Если посмотреть на вещи таким образом, то за многими — в других, «профессиональных» отношениях изощренными художественными и теоретическими созданиями нашего века — мы увидим такой первичный жест: жест обиженного подростка, который грозит своим тиранам — взрослым и всему их миру (миру и в самом деле не слишком привлекательному), — или кривляется перед ними, дразнит и «провоцирует». Его обида может вызывать сочувствие и даже солидарность, но жить в обществе, состоящем из одних травмированных подростков, — кошмарная перспектива!
Упрощение? редукция? Мне кажется, что одна из удивительных возможностей, заключенных в нашей современности, и состоит в том, что она наконец-то вновь — после долгого-долгого запрета на «наивность», после (словами Иоанна Павла II) школы недоверия, которую все мы в той или иной мере прошли и сдали положенные экзамены, — позволяет художнику и мыслителю говорить о первых и простых вещах. Не знаю, почему это еще совсем недавно представлялось невозможным — и почему теперь, хотя и превозмогая страх и смущение, мы все же явно можем это делать, можем говорить о простом и первом. Не зная причин, тем не менее я чувствую, что это так. И это чувство относится не к моему частному случаю, а к какой-то общей возможности. Больше того, я надеюсь, что кто-то реализует ее успешнее, чем это получается у меня.
Мы располагаем — так мне представляется — какой-то совсем еще свежей свободой новой простоты. Мы можем осмелиться говорить на языке, который не разлучает нас с реальностью, переводя все наше внимание на себя и на свою бесконечную саморефлексию (как специалистский предметный язык школьной философии и эстетики или как самопожирающий и одновременно нарциссический язык новейшего искусства), — а на языке неприметном и уместном. На языке, который скромно исчезает перед реальностью, только указав на нее, только легко ее коснувшись: — Вот это дом. — Вот это дерево. — Вот это мироздание.
Стремление к «неслыханной простоте», к конечной простоте, на пороге языка и выражения, вообще-то уже давно (может, и всегда) в крови у поэзии — стоит вспомнить Рильке или Пастернака.
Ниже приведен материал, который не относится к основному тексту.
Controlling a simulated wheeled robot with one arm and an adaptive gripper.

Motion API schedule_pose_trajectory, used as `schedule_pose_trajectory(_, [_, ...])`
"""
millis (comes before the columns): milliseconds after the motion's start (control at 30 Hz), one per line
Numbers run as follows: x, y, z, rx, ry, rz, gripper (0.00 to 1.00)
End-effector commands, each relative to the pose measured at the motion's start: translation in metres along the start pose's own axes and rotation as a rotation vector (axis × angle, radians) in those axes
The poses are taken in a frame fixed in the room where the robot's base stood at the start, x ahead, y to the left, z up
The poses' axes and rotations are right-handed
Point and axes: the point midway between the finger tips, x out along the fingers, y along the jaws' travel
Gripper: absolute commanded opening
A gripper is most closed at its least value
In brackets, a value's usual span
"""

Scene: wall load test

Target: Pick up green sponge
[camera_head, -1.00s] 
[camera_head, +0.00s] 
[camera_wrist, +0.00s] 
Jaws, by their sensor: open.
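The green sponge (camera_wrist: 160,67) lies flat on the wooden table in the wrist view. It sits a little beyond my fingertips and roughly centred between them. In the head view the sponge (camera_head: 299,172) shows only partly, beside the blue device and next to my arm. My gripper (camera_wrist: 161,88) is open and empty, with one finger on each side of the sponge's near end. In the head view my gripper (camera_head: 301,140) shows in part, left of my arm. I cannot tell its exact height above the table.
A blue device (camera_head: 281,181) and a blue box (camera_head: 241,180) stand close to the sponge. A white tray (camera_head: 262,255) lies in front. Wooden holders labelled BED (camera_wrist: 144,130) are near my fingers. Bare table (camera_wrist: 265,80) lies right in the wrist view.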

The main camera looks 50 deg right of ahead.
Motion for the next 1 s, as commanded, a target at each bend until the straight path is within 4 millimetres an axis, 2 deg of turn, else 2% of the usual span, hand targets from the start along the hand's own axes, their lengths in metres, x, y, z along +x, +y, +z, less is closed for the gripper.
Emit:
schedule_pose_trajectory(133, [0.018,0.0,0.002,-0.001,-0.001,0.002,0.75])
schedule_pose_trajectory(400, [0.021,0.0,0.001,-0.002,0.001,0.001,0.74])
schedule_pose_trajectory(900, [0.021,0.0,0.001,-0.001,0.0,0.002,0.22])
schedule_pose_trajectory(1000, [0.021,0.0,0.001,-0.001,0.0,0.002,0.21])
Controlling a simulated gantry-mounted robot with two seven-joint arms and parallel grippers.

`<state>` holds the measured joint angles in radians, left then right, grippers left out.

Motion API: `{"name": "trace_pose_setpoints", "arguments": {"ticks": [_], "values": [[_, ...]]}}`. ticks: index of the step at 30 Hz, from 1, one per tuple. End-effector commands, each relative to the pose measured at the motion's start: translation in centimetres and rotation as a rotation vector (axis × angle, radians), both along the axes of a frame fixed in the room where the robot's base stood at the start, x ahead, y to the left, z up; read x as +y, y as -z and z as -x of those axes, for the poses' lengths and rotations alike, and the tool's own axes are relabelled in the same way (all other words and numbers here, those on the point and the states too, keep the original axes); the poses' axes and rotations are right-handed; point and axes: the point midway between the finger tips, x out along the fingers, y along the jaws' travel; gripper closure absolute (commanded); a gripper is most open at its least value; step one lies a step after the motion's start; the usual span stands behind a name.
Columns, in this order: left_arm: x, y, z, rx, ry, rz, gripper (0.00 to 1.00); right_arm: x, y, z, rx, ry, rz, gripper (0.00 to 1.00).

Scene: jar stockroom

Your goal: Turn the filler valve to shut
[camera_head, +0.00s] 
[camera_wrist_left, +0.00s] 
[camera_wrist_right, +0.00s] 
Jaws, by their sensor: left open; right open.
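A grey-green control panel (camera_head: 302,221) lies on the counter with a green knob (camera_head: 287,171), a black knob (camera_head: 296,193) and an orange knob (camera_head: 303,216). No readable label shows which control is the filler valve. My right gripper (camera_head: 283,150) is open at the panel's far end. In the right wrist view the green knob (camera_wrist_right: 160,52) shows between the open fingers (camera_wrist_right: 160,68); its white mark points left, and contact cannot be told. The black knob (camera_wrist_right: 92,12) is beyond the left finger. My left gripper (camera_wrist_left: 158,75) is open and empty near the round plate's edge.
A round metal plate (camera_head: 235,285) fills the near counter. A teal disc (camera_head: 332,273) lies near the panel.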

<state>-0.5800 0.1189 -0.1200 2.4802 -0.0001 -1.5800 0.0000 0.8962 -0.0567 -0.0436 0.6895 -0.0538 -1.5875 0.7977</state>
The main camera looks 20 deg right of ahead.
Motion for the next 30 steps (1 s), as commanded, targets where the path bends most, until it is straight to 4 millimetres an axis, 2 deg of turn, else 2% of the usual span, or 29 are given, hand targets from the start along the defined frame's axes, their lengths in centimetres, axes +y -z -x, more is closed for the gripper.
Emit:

Но теперь мы как будто не только получили какое-то необъяснимое историческое дозволение говорить так, и самым радикальным образом, но, похоже, ничего другого нам уже и не остается, поскольку все другое утомительно устарело.
Устарело, среди прочего, и молчание. Молчание, одна из популярнейших тем поэтов и мыслителей последних лет, молчание как таковое не спасет от всеисчерпанности и энтропического шума, потому что и молчание может быть назойливым, плоским и глупым. Потому что вопросом остается: кто молчит — и о чем молчит его молчание.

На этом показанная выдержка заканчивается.